Somewhat later at the University of Maryland, my dissertation director C. Wright Mills was working with Hans Gerth at Wisconsin to translate some of Weber’s essays on social stratification. Gerth’s written English was awkward. As Mills’s knowledge of German was modest, he asked me about some passages they were struggling with. Thus, I learned about class, status and power. Weber’s notions about labor markets resonated with my own experience. My dissertation was built around these concepts in a study of a federally established suburb, Greenbelt, Maryland. The research focused on the social stratification that emerges in a one-class community that has developed no traditions. Residents had little power. They could make no decisions on rental rates, community growth, transportation, schools, movie prices or health services because federal officials supervised the town. Status stratification emerged as a consequence of an individual’s having achieved leadership in working with voluntary organizations. The findings (Form 1945) marked a research program that lasted until 1995.

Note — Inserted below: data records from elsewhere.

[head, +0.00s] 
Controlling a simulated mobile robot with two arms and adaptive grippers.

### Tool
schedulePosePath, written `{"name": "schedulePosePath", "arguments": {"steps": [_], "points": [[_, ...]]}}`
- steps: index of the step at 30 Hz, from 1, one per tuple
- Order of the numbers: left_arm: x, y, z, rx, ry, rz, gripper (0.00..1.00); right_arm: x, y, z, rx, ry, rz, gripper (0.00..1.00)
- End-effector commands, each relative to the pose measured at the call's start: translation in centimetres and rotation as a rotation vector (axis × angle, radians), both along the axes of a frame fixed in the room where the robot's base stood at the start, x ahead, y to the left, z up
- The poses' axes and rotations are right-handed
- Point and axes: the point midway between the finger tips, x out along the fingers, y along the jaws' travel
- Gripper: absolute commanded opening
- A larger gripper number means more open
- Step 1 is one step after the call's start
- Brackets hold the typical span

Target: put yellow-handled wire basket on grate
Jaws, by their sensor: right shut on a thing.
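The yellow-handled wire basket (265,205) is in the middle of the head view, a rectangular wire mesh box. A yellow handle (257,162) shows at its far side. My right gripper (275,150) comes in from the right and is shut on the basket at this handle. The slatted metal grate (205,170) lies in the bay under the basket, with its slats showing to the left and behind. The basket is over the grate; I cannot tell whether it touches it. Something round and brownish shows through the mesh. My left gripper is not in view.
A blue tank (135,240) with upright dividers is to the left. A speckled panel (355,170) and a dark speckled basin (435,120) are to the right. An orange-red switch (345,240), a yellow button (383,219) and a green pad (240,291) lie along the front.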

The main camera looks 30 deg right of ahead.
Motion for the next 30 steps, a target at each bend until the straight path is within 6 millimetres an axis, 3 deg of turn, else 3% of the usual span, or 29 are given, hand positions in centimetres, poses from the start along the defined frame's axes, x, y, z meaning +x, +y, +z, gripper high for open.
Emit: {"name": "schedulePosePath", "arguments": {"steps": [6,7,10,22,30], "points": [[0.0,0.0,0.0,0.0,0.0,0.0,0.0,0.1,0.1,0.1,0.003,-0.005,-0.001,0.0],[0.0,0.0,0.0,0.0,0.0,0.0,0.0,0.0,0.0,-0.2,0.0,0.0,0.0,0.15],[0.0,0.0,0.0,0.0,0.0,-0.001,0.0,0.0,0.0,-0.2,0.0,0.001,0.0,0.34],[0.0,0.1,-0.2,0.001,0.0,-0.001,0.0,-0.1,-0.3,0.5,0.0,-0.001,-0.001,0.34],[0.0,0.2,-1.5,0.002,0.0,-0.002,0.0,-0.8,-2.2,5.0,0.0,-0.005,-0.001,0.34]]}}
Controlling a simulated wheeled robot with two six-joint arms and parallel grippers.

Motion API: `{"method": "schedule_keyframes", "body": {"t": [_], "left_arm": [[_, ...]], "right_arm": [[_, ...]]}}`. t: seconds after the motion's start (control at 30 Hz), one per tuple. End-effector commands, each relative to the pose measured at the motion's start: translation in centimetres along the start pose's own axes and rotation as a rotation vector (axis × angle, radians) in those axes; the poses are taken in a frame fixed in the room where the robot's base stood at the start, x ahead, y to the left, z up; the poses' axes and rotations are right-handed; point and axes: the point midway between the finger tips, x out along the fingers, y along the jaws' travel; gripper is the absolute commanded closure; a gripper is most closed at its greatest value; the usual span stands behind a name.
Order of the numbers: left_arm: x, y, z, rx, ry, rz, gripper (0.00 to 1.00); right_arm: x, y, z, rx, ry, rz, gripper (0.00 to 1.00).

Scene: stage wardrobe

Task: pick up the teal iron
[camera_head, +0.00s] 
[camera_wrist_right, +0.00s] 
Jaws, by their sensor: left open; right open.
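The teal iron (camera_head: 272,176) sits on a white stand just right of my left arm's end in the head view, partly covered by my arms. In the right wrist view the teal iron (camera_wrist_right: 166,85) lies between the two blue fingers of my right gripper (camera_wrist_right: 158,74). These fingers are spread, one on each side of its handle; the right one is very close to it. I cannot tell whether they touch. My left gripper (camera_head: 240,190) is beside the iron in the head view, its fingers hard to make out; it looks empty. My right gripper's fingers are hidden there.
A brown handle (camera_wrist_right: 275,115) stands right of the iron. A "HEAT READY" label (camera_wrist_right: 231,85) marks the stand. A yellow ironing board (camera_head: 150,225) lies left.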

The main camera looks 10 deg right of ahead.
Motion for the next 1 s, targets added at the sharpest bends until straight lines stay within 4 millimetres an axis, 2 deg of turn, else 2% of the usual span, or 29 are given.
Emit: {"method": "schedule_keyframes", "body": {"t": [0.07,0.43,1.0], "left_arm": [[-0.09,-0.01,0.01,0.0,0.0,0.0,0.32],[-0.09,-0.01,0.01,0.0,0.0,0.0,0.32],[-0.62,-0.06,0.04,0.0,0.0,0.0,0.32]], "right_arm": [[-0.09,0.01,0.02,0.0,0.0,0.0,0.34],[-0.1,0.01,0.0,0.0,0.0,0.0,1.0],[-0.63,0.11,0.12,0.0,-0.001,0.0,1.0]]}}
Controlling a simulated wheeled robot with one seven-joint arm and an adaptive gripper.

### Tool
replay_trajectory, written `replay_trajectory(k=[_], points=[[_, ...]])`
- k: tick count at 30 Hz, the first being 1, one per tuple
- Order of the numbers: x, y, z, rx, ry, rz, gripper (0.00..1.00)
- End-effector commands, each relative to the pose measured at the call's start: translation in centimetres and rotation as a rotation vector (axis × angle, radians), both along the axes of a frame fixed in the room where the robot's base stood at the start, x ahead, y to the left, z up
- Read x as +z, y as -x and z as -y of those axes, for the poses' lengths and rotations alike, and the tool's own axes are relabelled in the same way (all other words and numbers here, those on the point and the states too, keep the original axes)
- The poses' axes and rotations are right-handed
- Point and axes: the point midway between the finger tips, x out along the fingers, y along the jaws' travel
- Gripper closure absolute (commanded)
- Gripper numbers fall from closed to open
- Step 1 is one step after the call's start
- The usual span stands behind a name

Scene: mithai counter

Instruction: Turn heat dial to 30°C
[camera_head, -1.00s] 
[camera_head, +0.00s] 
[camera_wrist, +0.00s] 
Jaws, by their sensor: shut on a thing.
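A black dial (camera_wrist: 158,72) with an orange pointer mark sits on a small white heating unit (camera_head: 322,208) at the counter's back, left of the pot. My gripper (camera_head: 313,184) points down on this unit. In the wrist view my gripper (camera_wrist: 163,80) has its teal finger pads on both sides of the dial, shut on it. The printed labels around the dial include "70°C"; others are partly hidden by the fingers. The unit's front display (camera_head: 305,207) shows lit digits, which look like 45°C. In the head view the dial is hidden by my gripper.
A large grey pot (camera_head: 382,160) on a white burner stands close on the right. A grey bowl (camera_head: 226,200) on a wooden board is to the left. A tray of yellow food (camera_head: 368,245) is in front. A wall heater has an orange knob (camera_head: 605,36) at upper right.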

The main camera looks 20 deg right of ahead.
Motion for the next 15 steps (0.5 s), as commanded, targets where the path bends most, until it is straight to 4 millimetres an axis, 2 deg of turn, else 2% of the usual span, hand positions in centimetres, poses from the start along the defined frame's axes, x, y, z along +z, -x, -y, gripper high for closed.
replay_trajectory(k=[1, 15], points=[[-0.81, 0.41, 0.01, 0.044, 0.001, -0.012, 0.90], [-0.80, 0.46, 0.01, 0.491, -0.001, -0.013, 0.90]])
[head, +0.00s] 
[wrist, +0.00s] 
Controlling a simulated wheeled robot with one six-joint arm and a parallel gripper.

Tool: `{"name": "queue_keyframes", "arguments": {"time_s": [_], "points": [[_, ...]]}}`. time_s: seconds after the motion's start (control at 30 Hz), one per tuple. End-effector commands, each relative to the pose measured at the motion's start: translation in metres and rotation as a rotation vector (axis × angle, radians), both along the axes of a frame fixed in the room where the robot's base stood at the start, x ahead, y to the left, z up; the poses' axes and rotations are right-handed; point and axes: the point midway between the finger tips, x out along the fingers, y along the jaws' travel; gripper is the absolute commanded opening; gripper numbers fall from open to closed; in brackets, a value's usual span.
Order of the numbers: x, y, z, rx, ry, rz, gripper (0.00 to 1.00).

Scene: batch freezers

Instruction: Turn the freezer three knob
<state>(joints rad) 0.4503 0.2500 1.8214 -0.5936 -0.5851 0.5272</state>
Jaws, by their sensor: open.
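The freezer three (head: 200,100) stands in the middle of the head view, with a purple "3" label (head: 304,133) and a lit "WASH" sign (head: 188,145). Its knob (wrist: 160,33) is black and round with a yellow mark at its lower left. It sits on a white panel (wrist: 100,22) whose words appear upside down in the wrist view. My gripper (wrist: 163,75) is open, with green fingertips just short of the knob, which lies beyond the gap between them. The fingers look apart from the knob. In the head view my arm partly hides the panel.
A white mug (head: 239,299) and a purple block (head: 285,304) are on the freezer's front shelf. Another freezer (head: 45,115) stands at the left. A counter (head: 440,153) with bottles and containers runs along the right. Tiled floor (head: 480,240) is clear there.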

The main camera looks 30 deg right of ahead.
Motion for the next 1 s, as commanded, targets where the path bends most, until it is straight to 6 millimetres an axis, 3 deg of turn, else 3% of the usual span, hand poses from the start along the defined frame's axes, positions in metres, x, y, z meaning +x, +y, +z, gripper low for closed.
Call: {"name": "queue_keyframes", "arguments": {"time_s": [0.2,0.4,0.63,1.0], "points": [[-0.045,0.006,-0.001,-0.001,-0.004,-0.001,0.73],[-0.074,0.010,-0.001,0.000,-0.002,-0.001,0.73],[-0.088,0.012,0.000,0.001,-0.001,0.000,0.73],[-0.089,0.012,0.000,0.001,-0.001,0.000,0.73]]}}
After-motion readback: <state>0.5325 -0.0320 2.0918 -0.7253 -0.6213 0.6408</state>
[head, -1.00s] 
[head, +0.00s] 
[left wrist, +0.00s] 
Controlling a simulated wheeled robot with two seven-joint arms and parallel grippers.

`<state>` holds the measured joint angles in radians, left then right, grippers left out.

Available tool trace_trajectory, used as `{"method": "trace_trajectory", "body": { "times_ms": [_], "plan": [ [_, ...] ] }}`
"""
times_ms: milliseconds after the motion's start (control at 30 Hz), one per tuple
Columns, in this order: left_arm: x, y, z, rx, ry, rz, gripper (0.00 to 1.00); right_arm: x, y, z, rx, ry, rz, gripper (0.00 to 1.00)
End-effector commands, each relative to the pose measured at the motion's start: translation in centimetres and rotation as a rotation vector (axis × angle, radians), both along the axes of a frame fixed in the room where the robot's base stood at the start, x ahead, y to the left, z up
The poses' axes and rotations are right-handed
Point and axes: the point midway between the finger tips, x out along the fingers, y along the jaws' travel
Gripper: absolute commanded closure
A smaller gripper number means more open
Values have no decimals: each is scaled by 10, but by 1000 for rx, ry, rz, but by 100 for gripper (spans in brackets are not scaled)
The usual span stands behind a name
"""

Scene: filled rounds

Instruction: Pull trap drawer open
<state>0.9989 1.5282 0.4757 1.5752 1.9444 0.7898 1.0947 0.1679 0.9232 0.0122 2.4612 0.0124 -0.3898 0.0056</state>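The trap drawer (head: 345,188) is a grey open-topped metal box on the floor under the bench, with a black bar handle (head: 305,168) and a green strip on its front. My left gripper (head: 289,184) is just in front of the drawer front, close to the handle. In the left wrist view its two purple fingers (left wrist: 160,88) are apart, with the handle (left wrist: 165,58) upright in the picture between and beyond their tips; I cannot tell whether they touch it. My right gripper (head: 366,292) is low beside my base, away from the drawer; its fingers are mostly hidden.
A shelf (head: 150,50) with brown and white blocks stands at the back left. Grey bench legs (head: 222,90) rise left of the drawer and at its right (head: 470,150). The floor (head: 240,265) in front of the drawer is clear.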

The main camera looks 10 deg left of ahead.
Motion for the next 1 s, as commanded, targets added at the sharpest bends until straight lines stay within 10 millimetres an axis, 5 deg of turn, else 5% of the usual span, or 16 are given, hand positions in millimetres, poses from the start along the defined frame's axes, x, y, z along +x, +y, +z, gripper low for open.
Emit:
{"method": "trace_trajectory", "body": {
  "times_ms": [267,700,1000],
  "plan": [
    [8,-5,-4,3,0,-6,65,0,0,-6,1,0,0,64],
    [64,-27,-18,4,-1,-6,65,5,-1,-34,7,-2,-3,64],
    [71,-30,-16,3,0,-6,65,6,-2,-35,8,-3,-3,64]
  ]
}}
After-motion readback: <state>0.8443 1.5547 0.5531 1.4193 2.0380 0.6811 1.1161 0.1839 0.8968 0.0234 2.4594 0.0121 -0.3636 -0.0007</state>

In subsequent lectures and publications, first at Kent State in Ohio and then at Michigan State, I described differences in the level of control over work for workers in five categories: managers, independent professionals, civil servants, the unionized and lone workers of low skill (see Miller and Form 1951:394–403; [End Page 13] Form and Miller 1960:401–5; Miller and Form 1964:760–2). Managers control their own activities. Professionals (e.g., physicians and lawyers) control entry into their own arenas. The civil service is controlled bureaucratically. Union-management bargaining represents contested control, and individuals bargain as best they can in the free labor market (Form and Huber 1977).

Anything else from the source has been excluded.